Short task
Locate all lines with the word "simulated". Copy them.
·····
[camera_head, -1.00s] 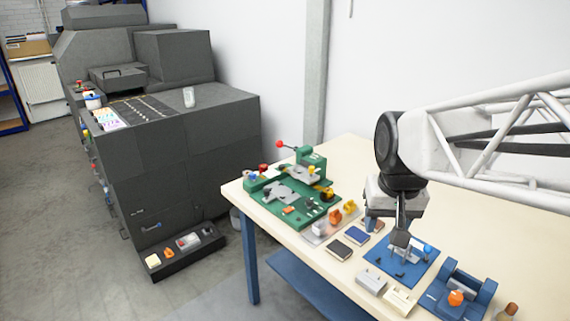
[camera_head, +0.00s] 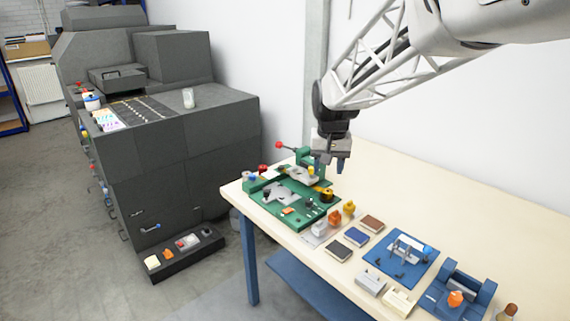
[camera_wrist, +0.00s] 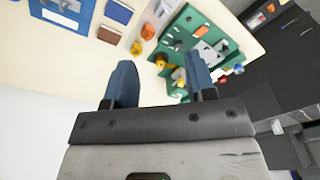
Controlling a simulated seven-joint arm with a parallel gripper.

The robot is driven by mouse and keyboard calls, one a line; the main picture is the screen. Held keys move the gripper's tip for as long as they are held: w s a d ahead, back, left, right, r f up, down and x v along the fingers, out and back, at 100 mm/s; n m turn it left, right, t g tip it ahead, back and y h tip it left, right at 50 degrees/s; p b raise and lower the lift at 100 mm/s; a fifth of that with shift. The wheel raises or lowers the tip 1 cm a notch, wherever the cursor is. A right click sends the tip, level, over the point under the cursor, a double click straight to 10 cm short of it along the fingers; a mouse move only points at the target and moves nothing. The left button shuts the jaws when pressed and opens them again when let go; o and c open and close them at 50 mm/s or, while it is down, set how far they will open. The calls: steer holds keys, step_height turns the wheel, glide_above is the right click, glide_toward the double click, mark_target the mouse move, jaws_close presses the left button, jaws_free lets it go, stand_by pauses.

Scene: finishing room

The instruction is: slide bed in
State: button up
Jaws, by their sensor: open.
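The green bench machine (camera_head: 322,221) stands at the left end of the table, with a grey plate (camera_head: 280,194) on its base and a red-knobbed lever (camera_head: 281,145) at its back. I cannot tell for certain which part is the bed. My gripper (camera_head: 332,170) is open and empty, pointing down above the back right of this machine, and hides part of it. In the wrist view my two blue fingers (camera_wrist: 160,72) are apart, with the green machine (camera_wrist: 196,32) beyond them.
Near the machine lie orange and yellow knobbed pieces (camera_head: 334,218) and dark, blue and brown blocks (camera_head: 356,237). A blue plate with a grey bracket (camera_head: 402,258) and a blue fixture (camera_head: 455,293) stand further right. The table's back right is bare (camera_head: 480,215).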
·····
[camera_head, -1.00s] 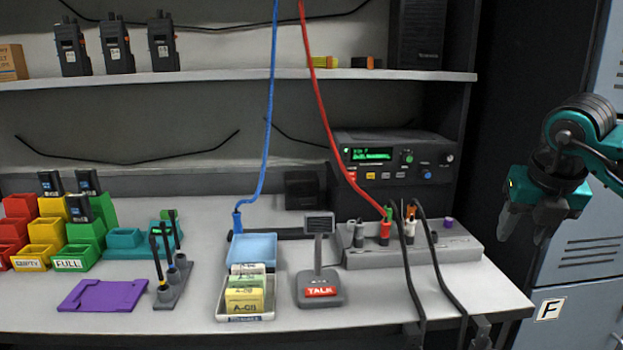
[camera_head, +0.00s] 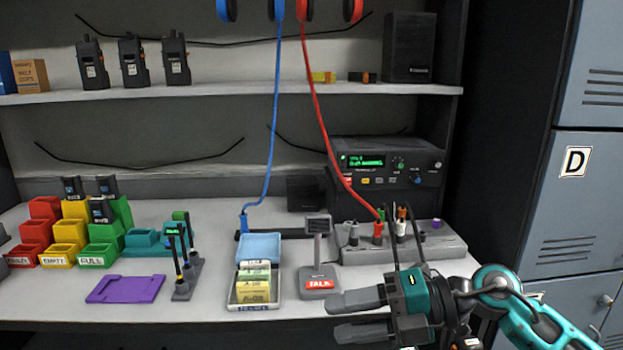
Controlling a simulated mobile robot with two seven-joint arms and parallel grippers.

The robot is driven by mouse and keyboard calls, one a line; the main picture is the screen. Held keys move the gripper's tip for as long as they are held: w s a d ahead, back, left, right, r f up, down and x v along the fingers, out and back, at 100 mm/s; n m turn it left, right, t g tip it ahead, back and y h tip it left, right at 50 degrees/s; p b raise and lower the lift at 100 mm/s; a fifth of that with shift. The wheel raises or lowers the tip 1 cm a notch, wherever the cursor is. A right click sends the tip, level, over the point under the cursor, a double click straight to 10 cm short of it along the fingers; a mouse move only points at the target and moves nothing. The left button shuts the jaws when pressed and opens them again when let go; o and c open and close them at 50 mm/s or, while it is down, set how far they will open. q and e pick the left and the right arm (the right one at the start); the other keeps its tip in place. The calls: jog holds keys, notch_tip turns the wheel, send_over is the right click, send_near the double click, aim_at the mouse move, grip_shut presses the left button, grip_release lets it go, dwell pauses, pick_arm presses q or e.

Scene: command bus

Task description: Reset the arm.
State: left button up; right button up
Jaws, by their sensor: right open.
·····
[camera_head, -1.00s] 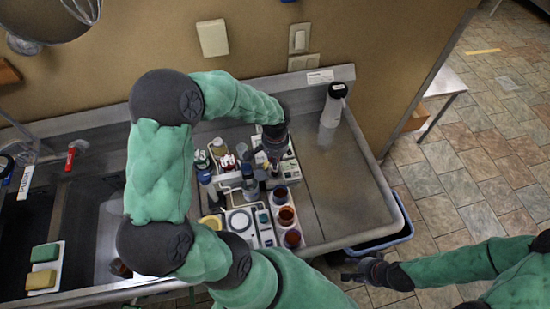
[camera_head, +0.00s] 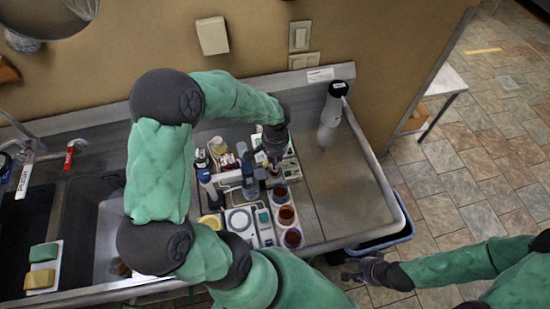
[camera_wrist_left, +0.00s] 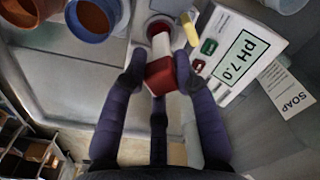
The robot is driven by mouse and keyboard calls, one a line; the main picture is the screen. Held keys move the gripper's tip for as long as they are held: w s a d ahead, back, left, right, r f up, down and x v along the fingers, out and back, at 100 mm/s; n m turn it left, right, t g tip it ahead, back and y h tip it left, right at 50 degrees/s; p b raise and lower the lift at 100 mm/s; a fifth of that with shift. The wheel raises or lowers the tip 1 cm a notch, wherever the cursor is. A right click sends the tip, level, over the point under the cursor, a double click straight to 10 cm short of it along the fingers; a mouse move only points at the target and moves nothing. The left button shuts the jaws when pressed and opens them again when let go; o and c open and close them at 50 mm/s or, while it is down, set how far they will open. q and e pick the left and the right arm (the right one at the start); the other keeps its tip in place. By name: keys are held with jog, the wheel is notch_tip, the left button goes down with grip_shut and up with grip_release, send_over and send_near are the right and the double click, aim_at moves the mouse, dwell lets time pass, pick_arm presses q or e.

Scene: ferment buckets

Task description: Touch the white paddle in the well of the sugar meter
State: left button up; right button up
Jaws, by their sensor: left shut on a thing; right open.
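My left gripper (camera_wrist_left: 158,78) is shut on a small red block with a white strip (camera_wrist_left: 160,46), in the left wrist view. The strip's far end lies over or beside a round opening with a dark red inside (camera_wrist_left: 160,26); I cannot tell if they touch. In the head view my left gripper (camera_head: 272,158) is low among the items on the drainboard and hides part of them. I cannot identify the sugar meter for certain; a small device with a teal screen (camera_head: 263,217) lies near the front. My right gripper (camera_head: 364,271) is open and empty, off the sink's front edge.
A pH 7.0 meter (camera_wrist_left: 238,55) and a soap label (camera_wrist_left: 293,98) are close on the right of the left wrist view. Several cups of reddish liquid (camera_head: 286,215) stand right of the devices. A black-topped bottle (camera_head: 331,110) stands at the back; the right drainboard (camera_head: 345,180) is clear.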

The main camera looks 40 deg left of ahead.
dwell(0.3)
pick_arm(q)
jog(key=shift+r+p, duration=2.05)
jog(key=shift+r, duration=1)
·····
Answer in full
Controlling a simulated seven-joint arm with a parallel gripper.
Controlling a simulated mobile robot with two seven-joint arms and parallel grippers.

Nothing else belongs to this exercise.